● **Instructions to follow**
Your task is to copy the material exactly.

● **Source material**

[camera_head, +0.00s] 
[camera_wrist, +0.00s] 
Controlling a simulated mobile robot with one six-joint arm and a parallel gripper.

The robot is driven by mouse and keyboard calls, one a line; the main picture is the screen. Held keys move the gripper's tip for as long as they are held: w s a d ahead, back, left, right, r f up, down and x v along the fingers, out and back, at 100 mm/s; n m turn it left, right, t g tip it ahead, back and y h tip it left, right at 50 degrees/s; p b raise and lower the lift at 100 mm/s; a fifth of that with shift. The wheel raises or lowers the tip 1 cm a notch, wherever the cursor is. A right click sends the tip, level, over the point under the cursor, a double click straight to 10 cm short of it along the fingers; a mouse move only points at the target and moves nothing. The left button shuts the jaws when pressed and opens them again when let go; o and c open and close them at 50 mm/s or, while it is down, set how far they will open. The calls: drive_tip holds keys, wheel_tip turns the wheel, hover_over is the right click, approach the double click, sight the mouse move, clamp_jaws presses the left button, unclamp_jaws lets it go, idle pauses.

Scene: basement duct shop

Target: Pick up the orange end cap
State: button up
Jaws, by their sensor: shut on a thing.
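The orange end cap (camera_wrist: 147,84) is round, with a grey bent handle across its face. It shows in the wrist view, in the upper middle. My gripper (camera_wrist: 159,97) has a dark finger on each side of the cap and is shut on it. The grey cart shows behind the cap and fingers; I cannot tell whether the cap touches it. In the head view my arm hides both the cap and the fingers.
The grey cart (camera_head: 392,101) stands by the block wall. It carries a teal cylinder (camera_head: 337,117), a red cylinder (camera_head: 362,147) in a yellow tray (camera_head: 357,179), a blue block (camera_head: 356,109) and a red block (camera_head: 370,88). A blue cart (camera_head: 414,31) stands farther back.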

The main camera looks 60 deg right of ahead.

● **Task result**
[camera_head, +0.00s] 
[camera_wrist, +0.00s] 
Controlling a simulated mobile robot with one six-joint arm and a parallel gripper.

The robot is driven by mouse and keyboard calls, one a line; the main picture is the screen. Held keys move the gripper's tip for as long as they are held: w s a d ahead, back, left, right, r f up, down and x v along the fingers, out and back, at 100 mm/s; n m turn it left, right, t g tip it ahead, back and y h tip it left, right at 50 degrees/s; p b raise and lower the lift at 100 mm/s; a fifth of that with shift. The wheel raises or lowers the tip 1 cm a notch, wherever the cursor is. A right click sends the tip, level, over the point under the cursor, a double click straight to 10 cm short of it along the fingers; a mouse move only points at the target and moves nothing. The left button shuts the jaws when pressed and opens them again when let go; o and c open and close them at 50 mm/s or, while it is down, set how far they will open. The calls: drive_tip holds keys, wheel_tip turns the wheel, hover_over is the right click, approach the double click, sight the mouse move, clamp_jaws presses the left button, unclamp_jaws lets it go, idle pauses.

Scene: basement duct shop

Target: Pick up the orange end cap
State: button up
Jaws, by their sensor: shut on a thing.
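The orange end cap (camera_wrist: 147,84) is round, with a grey bent handle across its face. It shows in the wrist view, in the upper middle. My gripper (camera_wrist: 159,97) has a dark finger on each side of the cap and is shut on it. The grey cart shows behind the cap and fingers; I cannot tell whether the cap touches it. In the head view my arm hides both the cap and the fingers.
The grey cart (camera_head: 392,101) stands by the block wall. It carries a teal cylinder (camera_head: 337,117), a red cylinder (camera_head: 362,147) in a yellow tray (camera_head: 357,179), a blue block (camera_head: 356,109) and a red block (camera_head: 370,88). A blue cart (camera_head: 414,31) stands farther back.

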The main camera looks 60 deg right of ahead.

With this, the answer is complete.